Given data →
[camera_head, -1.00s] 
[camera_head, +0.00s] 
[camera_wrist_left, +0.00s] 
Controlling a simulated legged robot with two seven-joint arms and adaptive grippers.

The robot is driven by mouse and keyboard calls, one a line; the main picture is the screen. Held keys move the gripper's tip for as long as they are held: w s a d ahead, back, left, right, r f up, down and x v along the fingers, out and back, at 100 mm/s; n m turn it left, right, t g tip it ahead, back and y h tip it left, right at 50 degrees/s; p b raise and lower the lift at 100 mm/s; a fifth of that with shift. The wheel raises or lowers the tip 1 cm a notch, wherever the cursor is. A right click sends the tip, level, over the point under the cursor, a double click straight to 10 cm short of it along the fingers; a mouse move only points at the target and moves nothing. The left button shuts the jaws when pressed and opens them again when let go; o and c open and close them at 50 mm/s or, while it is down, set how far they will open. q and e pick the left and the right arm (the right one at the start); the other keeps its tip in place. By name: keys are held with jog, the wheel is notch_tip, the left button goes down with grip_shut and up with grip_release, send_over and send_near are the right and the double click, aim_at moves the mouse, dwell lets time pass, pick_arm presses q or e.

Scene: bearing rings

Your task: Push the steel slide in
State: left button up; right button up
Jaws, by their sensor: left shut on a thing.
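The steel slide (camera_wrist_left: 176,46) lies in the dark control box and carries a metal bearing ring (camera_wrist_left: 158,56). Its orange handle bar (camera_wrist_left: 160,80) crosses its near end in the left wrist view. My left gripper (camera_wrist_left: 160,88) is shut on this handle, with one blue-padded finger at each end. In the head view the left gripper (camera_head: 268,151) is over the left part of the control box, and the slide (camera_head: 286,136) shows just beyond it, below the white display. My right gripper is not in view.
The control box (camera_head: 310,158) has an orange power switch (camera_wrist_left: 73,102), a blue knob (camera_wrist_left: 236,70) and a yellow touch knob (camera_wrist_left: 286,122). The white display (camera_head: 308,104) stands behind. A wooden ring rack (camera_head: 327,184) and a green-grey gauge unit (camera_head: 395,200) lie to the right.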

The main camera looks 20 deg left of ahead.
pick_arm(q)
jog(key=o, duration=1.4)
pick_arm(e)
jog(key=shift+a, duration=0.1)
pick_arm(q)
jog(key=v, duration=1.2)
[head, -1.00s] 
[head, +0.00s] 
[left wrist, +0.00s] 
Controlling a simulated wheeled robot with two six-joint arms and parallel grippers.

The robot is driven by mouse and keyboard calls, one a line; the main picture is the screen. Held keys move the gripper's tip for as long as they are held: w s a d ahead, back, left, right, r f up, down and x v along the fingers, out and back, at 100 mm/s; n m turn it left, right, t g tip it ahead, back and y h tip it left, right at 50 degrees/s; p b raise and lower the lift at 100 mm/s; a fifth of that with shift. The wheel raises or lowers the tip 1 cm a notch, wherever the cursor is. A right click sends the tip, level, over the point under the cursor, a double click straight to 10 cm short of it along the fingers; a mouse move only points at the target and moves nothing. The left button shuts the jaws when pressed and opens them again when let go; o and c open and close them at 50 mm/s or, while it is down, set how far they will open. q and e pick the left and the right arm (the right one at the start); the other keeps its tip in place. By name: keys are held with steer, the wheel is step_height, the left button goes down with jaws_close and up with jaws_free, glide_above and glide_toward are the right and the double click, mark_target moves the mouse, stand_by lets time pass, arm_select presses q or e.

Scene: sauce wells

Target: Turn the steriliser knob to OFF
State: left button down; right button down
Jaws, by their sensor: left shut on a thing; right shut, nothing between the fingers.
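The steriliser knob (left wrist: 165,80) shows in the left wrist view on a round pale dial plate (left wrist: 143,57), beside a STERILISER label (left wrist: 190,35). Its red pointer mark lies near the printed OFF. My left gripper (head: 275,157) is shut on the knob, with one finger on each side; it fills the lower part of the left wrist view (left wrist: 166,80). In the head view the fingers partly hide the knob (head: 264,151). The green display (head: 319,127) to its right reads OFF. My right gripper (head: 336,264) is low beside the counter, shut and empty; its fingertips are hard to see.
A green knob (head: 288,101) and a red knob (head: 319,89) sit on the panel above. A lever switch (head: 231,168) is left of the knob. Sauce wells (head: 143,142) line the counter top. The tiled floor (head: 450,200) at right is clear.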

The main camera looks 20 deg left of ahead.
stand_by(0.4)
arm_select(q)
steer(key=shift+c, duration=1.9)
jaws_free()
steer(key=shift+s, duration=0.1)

==

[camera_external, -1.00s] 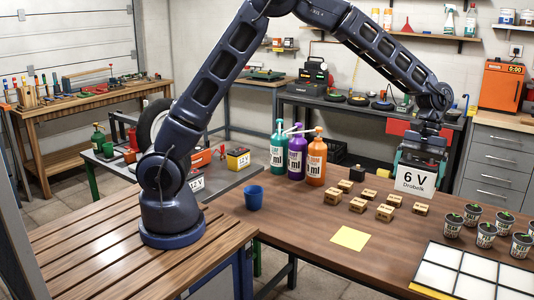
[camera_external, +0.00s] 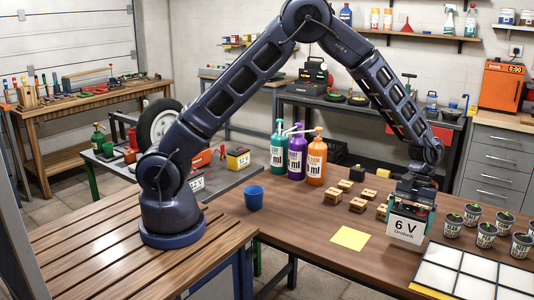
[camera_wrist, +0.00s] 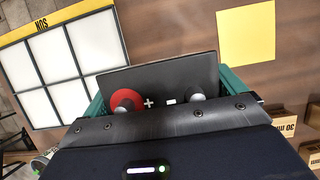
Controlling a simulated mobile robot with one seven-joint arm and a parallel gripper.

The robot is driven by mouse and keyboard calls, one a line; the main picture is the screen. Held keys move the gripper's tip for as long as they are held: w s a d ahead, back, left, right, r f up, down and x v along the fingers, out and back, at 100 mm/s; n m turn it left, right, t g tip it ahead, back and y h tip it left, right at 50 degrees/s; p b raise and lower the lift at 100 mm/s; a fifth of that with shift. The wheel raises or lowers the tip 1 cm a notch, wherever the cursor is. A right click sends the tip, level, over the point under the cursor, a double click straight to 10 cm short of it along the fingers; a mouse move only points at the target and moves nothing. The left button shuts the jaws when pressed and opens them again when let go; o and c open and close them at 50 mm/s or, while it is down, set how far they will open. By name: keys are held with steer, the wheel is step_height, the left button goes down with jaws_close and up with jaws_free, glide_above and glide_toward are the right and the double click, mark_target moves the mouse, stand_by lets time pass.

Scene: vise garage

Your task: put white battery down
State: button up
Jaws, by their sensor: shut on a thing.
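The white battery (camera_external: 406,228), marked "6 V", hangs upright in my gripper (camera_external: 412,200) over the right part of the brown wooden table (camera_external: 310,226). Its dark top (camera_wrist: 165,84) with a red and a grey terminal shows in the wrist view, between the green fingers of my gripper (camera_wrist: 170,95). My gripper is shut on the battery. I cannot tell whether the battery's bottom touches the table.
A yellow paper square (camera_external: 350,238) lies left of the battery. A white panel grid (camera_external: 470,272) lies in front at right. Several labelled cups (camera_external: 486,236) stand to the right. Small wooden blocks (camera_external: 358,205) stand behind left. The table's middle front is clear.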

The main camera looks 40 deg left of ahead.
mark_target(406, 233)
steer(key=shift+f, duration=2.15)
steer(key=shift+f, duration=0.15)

Problem requirements →
Everything from the line that contains "[head, -1.00s]" to the line that contains "Controlling a simulated wheeled" must be transcribed exactly, both end lines included.

Exercise response →
[head, -1.00s] 
[head, +0.00s] 
[left wrist, +0.00s] 
Controlling a simulated wheeled robot with two six-joint arms and parallel grippers.

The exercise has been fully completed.